Self-hosted assistants like Home Assistant with the Voice Preview Edition or Mycroft AI run entirely on hardware you own. The setup is more involved and the natural-language understanding is rougher. For households where the smart-home function matters more than the assistant function, the trade-off is acceptable.

Frequently asked questions

Am I eligible if I am not a resident of Illinois?

Not in the certified class. Other state-level cases are pending in Texas, California, and Washington under analogous statutes. The federal multi-district consolidation, if it happens, will widen the eligible class. Watch for notice arriving by email or postal mail at the address tied to your Amazon account.

Will deleting my recordings hurt my class action claim?

No. The claim is for past collection without consent. Amazon already has the records of when collection happened. Deleting the user-facing copy leaves Amazon’s internal collection records untouched, and your standing as a class member is determined by device usage in the qualifying period rather than by the current data state.

Does this apply to Echo Show, Echo Auto, or Alexa on Fire devices?

Yes. The class definition covers any device on which Alexa was used in the qualifying period. The voiceprint capture is platform-agnostic on Amazon’s side. Echo Show adds a video layer that has its own separate retention questions. Echo Auto in a vehicle adds a location layer. The biometric voiceprint is the common element.

What about Google Assistant and Apple Siri?

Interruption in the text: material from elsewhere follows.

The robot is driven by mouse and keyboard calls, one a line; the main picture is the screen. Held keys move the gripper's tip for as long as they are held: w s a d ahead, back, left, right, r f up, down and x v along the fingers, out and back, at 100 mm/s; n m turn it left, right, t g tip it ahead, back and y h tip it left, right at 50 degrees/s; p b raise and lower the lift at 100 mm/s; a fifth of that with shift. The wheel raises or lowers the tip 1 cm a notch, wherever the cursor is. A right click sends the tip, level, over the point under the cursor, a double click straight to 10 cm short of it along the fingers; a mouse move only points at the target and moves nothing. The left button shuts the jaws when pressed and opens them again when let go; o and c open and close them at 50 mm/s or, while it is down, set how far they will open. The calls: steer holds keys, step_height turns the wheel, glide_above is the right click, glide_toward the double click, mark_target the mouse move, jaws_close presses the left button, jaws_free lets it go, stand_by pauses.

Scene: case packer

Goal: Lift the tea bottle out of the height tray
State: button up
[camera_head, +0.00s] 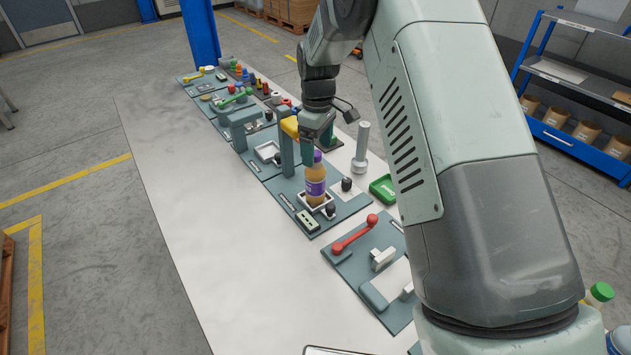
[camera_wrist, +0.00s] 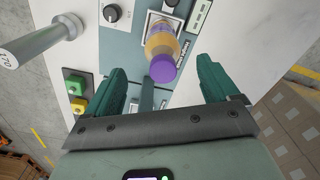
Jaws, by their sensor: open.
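The tea bottle (camera_head: 315,182) stands upright, with amber contents, a purple label and a purple cap. Its base is in the white-rimmed height tray (camera_head: 330,202) on a grey-green panel. In the wrist view the bottle (camera_wrist: 162,48) shows cap-first, with the tray (camera_wrist: 150,22) around its base. My gripper (camera_head: 314,150) is above and close to the bottle's cap in the head view. In the wrist view my gripper (camera_wrist: 163,82) is open and empty, its green fingers wide apart. The cap shows between the fingers' directions, beyond the tips; the fingers do not visibly touch it.
A grey gate-like frame (camera_head: 285,150) stands just behind the bottle, left of my gripper. A pale post (camera_head: 361,148) and a green tray (camera_head: 384,188) are to the right. A red-handled lever (camera_head: 355,236) is in front. The table's left side is clear.

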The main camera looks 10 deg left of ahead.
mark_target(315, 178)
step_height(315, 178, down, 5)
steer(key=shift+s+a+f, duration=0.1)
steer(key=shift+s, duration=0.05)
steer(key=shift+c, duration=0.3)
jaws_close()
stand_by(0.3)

Google has been sued under similar state biometric statutes and has settled some matters. Apple’s design choice to do most processing on-device gives it a structural advantage in this kind of case. The exposure ranking, from most to least: Amazon Alexa, Google Assistant, Apple Siri. None is exempt. The differences are in scale and architecture.


There’s no perfect setup. Anyone selling you perfect is selling fear. The goal is simple: make yourself a harder target than the person next to you.